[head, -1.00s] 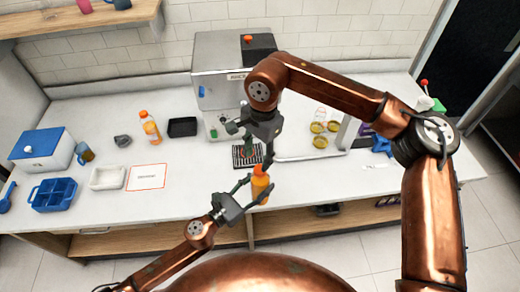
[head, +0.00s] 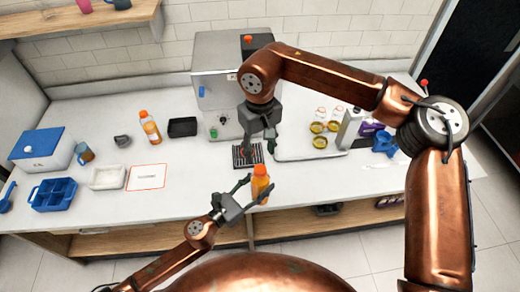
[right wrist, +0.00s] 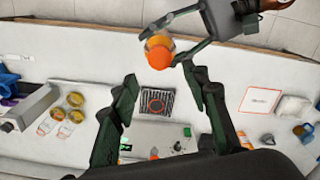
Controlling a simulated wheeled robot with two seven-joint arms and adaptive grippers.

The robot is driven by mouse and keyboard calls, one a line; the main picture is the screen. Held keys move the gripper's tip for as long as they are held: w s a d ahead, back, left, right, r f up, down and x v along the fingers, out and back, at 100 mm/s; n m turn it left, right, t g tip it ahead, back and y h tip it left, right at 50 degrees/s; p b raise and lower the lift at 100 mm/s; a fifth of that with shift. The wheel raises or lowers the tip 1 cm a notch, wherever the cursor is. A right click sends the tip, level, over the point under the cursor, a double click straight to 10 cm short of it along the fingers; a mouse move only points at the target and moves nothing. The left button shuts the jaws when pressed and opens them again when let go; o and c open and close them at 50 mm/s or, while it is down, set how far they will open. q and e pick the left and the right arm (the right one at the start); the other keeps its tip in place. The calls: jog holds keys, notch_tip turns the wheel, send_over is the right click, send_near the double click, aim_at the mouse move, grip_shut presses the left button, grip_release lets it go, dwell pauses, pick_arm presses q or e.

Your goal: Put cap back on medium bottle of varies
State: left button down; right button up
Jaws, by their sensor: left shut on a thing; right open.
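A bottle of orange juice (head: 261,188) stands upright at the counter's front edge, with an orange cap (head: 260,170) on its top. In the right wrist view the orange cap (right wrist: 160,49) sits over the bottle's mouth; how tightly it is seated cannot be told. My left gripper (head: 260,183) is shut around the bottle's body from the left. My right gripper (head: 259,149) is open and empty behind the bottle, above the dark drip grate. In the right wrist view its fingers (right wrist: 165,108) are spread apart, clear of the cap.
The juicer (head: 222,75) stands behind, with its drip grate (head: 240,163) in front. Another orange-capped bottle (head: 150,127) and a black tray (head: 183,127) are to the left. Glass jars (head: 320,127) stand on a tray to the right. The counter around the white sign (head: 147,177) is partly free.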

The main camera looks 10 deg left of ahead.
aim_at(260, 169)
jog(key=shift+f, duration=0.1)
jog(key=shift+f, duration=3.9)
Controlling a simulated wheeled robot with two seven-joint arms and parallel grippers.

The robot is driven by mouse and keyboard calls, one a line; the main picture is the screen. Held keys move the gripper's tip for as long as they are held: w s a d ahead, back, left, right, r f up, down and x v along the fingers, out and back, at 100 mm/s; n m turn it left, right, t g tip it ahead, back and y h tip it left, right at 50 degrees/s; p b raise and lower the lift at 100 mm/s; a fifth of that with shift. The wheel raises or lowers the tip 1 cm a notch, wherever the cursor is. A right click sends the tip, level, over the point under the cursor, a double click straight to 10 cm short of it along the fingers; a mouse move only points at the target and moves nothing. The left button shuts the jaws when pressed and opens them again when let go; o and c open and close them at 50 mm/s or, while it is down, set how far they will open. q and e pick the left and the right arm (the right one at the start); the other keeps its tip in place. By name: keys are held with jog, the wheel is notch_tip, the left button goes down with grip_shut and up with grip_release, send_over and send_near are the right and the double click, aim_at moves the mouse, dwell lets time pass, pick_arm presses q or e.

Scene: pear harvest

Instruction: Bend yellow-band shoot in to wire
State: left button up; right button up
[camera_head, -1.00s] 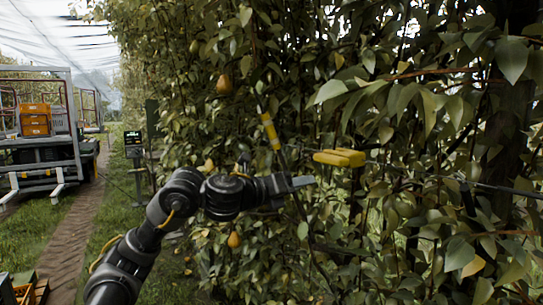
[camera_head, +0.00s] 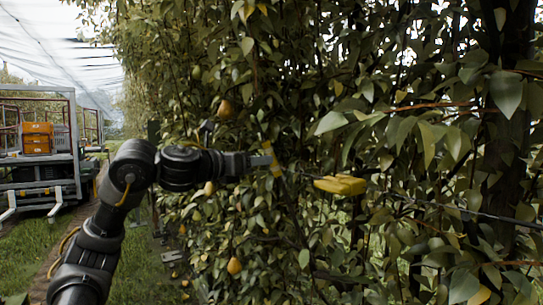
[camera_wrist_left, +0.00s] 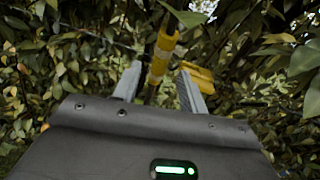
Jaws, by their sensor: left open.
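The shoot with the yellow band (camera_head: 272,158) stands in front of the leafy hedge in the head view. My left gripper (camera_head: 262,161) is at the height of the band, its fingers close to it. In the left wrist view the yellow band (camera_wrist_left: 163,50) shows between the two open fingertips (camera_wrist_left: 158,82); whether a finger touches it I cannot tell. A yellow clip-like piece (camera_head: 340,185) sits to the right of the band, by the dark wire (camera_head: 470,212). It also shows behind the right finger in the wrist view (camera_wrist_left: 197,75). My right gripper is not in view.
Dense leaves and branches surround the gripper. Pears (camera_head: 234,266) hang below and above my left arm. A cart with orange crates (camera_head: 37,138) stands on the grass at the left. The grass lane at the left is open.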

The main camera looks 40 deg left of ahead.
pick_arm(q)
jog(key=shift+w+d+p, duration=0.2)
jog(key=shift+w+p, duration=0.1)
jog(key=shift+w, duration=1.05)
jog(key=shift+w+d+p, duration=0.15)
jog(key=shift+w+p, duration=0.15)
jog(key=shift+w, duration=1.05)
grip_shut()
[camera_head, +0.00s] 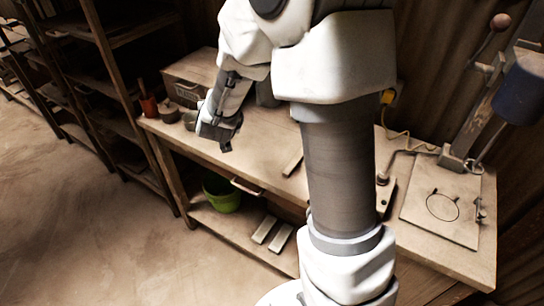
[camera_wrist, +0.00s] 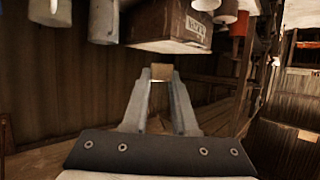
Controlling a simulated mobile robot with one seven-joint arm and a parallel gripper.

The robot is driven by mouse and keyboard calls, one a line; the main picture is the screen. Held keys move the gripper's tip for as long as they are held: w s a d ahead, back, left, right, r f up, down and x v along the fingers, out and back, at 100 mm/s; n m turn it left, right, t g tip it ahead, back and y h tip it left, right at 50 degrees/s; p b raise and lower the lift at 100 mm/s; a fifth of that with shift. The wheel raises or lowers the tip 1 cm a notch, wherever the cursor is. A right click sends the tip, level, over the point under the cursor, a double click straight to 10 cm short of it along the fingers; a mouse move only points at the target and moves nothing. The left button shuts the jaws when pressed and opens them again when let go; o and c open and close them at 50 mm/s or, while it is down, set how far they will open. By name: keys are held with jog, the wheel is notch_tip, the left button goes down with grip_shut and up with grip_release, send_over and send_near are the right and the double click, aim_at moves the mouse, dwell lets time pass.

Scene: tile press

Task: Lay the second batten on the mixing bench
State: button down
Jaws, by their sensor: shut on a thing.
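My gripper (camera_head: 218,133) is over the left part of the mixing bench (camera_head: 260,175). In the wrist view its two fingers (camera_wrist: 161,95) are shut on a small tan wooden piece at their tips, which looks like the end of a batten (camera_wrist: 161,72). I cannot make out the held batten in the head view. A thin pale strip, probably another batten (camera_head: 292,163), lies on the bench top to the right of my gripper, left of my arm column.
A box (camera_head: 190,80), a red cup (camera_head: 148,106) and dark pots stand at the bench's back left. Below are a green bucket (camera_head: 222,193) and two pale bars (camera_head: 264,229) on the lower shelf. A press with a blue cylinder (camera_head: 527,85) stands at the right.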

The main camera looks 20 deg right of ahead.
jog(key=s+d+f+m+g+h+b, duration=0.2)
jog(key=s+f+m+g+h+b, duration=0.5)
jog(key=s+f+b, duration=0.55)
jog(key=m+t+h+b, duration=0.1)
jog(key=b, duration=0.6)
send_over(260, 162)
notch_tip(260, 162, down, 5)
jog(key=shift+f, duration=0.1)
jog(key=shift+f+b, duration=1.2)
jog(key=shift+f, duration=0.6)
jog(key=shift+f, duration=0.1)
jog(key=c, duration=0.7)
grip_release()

┄┄┄┄┄┄

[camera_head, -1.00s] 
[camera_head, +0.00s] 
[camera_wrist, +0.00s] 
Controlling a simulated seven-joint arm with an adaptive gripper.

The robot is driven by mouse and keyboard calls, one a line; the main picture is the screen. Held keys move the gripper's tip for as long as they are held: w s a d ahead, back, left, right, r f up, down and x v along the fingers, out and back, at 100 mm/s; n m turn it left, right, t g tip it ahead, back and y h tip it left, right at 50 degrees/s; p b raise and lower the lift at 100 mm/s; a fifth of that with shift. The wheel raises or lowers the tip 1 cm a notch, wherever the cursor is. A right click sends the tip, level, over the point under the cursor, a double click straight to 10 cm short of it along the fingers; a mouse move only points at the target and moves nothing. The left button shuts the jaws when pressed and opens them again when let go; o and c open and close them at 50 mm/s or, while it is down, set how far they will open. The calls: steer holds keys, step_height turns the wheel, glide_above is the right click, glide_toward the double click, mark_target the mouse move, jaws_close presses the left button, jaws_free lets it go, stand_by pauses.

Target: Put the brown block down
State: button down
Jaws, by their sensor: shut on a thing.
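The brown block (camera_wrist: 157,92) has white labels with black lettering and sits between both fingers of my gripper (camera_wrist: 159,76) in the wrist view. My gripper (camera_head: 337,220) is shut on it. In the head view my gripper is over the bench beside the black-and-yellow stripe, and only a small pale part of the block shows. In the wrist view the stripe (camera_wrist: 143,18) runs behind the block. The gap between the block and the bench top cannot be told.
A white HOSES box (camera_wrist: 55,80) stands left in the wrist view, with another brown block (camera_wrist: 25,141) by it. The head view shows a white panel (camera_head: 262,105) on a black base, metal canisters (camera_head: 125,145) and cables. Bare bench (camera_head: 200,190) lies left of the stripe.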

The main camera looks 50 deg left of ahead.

┄┄┄┄┄┄

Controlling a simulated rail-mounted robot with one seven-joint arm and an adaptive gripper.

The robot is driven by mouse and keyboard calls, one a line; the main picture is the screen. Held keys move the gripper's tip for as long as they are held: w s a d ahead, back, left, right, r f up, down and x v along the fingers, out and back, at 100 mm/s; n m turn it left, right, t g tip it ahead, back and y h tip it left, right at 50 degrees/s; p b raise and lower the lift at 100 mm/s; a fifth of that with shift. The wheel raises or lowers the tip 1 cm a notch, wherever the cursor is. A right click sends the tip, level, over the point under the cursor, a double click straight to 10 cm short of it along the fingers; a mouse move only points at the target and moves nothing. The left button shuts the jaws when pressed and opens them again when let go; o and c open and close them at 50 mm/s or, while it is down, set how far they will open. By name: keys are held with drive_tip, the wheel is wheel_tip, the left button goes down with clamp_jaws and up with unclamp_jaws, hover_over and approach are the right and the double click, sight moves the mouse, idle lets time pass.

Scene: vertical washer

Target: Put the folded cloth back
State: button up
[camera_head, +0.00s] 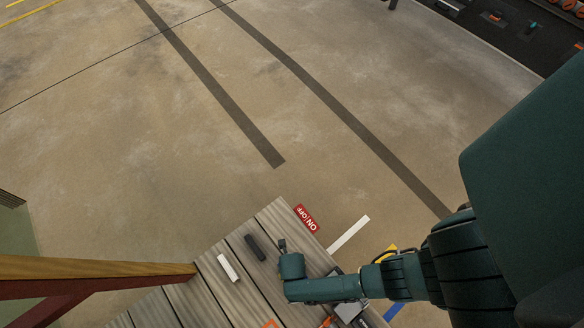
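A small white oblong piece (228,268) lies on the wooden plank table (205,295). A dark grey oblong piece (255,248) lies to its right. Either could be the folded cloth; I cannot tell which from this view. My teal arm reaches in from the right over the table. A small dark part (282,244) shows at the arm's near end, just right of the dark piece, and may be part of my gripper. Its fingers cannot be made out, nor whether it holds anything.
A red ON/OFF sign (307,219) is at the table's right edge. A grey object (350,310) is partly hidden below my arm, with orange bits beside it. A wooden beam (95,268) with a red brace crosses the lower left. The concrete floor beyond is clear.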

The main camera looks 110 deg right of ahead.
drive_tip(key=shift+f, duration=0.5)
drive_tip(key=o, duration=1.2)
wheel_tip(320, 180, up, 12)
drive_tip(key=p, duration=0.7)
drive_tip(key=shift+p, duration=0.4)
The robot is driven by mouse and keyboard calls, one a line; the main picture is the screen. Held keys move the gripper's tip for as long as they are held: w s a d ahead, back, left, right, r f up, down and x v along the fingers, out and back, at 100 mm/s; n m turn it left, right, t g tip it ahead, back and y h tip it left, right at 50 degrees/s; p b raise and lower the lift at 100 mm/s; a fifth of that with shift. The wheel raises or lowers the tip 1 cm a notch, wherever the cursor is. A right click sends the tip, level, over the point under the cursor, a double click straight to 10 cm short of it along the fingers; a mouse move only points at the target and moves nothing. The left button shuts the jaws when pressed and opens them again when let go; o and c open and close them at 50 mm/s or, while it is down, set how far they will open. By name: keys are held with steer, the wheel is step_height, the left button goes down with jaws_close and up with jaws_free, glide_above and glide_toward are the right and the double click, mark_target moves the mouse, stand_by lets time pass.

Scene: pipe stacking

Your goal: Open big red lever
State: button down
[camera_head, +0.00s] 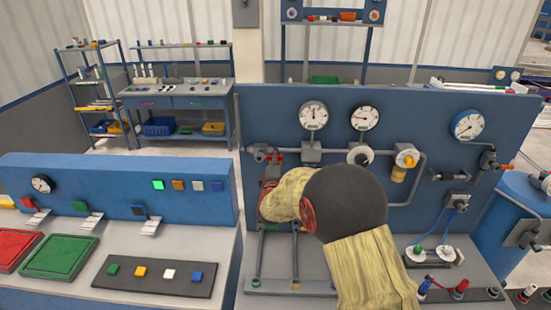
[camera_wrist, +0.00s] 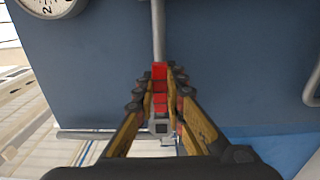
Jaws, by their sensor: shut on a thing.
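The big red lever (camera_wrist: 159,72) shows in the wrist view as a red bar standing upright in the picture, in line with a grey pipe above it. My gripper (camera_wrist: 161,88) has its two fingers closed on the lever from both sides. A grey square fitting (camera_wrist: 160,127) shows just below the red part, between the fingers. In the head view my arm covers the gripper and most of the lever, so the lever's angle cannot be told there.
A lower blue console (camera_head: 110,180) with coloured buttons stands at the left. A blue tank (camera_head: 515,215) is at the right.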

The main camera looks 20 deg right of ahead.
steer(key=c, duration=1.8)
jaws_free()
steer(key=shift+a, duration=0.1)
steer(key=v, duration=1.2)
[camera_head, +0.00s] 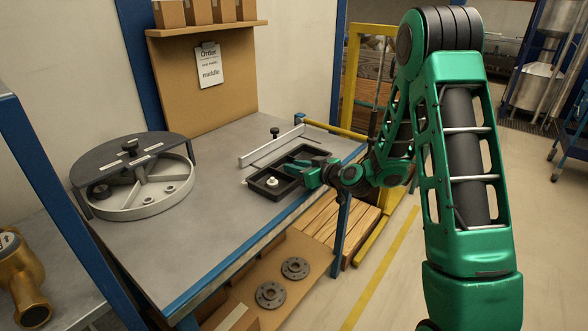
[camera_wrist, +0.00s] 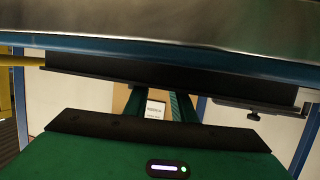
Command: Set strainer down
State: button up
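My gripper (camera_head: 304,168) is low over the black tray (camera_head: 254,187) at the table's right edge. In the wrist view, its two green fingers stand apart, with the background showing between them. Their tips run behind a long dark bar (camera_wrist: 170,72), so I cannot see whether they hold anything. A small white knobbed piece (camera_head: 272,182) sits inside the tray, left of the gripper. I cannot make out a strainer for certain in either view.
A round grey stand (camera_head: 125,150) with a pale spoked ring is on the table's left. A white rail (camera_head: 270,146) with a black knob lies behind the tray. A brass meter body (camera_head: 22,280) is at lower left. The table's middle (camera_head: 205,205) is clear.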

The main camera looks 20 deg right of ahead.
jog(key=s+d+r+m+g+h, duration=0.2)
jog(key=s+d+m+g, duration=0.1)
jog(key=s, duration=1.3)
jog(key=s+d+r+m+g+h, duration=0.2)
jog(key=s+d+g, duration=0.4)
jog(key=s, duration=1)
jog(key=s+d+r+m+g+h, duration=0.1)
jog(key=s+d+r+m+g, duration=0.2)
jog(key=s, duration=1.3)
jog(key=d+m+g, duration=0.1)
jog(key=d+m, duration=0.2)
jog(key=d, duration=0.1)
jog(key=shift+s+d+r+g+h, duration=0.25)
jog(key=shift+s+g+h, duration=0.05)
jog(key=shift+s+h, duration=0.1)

┄┄┄┄┄┄

■ **TASK PROMPT**
Extract each line from the entries above that contains the string "arms".

■ **EXERCISE RESPONSE**
Controlling a simulated wheeled robot with two seven-joint arms and adaptive grippers.
Controlling a simulated wheeled robot with two seven-joint arms and parallel grippers.

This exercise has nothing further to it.